— Description of the task —
Take the material below and extract the lines from the one with "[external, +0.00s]" through the one with "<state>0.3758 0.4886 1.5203", word for word, without pictures.

-- Begin Extracted material --

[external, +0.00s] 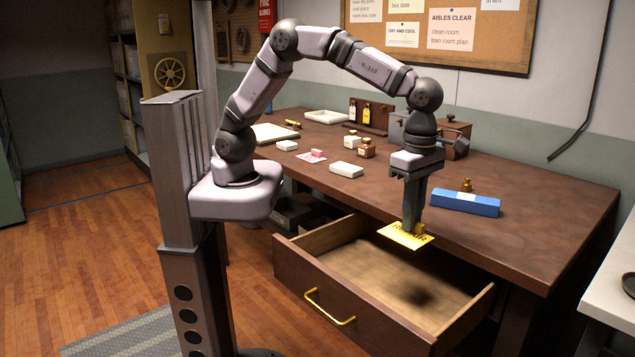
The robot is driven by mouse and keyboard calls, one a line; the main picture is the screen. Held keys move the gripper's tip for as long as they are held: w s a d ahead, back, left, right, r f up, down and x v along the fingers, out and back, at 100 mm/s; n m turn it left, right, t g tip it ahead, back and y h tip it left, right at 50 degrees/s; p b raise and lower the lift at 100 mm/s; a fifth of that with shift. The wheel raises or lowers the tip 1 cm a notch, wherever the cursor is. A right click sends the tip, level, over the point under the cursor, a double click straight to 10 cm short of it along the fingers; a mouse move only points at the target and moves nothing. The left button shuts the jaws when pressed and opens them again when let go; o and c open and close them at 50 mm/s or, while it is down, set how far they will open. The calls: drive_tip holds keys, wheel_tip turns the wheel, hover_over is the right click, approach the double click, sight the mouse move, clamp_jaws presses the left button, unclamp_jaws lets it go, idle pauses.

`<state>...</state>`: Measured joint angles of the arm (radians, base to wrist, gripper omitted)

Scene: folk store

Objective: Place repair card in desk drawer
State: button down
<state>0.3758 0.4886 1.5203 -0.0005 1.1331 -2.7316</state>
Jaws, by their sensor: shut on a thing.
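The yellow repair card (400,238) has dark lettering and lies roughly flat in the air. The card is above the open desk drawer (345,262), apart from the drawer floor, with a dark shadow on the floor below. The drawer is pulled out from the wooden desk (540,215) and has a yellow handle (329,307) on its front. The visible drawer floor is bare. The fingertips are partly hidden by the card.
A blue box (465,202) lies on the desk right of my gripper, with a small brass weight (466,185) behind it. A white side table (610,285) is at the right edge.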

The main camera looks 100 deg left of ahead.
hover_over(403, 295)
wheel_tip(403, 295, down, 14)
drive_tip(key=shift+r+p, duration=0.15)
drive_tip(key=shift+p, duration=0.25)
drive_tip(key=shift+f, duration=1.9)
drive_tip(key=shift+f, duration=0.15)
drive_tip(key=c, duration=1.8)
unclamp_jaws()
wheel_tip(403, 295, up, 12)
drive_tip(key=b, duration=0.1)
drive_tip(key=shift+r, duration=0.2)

-- End Extracted material --
-- Begin Extracted material --

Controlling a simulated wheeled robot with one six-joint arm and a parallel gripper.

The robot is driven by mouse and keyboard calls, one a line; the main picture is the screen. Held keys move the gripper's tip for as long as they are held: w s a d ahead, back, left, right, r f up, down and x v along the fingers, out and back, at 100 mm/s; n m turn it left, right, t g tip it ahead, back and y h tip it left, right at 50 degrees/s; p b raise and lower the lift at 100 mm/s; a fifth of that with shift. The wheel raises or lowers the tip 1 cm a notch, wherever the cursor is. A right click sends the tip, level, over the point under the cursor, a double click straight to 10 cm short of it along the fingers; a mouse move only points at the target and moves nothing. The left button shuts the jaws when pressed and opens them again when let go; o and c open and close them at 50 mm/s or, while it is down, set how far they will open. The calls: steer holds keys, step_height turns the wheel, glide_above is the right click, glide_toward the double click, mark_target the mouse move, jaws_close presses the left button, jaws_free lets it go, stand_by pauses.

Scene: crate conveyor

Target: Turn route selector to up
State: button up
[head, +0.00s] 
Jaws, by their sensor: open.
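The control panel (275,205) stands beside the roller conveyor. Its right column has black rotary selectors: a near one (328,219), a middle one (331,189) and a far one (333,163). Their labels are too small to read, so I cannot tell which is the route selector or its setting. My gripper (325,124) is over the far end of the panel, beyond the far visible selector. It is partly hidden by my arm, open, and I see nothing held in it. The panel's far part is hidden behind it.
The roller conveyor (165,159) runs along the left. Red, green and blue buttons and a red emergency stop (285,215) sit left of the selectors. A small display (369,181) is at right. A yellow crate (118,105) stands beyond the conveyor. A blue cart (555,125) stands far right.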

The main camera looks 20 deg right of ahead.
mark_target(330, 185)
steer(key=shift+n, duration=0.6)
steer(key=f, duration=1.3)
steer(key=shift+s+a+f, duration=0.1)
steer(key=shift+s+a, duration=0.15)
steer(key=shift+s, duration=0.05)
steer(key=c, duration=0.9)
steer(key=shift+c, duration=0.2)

-- End Extracted material --

— Solution below —
[external, +0.00s] 
The robot is driven by mouse and keyboard calls, one a line; the main picture is the screen. Held keys move the gripper's tip for as long as they are held: w s a d ahead, back, left, right, r f up, down and x v along the fingers, out and back, at 100 mm/s; n m turn it left, right, t g tip it ahead, back and y h tip it left, right at 50 degrees/s; p b raise and lower the lift at 100 mm/s; a fifth of that with shift. The wheel raises or lowers the tip 1 cm a notch, wherever the cursor is. A right click sends the tip, level, over the point under the cursor, a double click straight to 10 cm short of it along the fingers; a mouse move only points at the target and moves nothing. The left button shuts the jaws when pressed and opens them again when let go; o and c open and close them at 50 mm/s or, while it is down, set how far they will open. The calls: drive_tip holds keys, wheel_tip turns the wheel, hover_over is the right click, approach the double click, sight the mouse move, clamp_jaws presses the left button, unclamp_jaws lets it go, idle pauses.

`<state>...</state>`: Measured joint angles of the arm (radians, base to wrist, gripper omitted)

Scene: folk store

Objective: Place repair card in desk drawer
State: button down
<state>0.3758 0.4886 1.5203 -0.0005 1.1331 -2.7316</state>

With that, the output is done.